▸ Problem to solve: From the entries below, gather every line containing the string "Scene".

▸ Robot control records:

------------------------

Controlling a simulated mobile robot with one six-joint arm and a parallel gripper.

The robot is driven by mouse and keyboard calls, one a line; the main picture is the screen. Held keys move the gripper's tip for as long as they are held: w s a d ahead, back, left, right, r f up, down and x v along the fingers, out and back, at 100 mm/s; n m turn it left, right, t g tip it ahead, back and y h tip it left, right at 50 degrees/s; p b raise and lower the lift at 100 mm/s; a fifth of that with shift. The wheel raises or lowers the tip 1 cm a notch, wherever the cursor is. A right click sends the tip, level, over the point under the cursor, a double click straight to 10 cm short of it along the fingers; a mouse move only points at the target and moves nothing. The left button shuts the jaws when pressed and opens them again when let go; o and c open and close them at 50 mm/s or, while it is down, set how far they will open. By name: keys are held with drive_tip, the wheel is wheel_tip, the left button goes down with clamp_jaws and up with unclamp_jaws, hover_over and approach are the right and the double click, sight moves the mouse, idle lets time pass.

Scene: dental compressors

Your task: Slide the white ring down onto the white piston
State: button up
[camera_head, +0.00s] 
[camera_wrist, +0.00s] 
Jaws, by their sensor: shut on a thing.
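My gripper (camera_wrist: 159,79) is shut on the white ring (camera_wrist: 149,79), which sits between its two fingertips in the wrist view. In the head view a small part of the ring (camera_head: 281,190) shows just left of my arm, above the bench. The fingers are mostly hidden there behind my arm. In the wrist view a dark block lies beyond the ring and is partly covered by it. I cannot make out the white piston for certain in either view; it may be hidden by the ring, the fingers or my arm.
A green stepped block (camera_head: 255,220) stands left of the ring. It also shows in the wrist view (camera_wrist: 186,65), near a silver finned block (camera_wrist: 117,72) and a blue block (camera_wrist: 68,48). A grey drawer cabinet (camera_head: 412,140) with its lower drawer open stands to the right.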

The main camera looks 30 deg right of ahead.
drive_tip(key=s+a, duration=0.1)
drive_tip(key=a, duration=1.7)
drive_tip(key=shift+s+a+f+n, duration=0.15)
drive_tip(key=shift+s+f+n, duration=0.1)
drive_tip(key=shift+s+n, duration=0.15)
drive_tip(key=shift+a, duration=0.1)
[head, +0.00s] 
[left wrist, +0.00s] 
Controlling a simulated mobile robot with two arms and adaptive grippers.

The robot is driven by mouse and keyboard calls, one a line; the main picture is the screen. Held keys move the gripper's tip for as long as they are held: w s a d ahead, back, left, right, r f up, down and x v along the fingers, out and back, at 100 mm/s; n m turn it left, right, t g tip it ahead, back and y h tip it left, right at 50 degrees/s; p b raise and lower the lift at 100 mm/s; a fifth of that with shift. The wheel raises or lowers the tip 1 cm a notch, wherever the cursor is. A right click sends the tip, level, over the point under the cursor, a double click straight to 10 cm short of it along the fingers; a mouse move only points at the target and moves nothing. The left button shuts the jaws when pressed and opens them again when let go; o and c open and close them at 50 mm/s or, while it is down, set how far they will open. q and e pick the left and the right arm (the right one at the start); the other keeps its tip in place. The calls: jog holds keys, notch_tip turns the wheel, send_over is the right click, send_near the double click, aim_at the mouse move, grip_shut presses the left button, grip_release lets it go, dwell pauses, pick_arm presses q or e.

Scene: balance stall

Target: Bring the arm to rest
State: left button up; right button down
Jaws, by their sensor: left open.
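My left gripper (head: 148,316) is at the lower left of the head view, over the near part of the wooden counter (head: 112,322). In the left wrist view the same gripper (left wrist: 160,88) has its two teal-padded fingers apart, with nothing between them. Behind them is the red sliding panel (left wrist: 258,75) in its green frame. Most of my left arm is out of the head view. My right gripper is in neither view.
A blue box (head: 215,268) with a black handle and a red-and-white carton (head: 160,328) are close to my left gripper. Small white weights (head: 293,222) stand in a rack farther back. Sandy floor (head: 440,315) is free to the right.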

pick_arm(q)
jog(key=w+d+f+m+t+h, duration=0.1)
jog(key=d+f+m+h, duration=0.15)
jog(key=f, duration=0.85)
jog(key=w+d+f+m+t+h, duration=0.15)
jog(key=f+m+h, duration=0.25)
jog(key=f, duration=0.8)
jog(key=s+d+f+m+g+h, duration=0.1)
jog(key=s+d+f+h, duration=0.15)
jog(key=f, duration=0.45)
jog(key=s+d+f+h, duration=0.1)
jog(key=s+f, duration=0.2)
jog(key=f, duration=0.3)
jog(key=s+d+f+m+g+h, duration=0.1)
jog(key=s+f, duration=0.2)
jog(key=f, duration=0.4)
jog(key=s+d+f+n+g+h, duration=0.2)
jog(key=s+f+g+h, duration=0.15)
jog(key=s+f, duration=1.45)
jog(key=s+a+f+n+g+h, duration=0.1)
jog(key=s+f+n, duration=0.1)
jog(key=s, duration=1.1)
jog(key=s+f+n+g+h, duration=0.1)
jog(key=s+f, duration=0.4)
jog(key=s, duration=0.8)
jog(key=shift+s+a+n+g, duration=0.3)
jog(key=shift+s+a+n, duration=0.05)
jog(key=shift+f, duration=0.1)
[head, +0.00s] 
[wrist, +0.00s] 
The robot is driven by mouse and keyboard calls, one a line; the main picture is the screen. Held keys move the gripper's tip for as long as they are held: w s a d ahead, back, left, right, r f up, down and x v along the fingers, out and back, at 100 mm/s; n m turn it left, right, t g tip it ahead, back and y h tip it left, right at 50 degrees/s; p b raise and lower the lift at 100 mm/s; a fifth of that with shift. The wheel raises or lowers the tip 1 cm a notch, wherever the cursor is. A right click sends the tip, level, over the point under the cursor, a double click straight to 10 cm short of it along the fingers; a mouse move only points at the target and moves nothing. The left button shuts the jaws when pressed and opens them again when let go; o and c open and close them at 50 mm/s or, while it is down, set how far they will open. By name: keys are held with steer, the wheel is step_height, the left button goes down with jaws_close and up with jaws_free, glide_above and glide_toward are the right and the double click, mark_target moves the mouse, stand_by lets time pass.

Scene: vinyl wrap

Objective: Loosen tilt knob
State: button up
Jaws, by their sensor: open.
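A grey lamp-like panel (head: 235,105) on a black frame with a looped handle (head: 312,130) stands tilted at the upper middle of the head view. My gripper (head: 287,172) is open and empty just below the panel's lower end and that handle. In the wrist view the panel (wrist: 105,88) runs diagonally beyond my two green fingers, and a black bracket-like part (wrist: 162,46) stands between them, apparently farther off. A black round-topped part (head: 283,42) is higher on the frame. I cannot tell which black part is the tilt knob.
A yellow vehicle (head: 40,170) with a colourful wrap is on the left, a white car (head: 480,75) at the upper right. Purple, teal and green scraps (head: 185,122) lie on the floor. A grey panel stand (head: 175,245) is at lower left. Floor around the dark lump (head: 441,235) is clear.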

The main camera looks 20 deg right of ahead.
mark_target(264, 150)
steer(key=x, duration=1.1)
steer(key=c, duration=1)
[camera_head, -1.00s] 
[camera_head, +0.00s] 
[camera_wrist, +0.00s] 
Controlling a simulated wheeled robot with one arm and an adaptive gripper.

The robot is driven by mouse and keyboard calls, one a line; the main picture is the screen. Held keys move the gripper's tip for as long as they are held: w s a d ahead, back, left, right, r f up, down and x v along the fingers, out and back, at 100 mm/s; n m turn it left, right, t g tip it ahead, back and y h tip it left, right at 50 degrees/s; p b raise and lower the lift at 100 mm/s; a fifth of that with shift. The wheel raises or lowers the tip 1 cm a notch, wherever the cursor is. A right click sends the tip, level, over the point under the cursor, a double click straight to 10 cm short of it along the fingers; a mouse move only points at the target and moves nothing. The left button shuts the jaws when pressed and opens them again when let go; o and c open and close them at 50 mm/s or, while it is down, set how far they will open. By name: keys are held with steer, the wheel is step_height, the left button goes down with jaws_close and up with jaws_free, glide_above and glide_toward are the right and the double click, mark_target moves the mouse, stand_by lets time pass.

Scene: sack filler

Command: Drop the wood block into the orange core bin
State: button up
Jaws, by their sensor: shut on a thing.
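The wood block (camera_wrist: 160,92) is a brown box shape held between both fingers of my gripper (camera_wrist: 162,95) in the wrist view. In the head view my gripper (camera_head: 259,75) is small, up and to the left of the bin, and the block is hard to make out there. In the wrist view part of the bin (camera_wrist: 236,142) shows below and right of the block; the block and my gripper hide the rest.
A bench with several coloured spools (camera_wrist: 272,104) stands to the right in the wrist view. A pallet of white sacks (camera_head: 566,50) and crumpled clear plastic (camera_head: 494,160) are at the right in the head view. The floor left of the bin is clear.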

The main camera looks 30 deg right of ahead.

------------------------

▸ Response below:
Scene: dental compressors
Scene: balance stall
Scene: vinyl wrap
Scene: sack filler

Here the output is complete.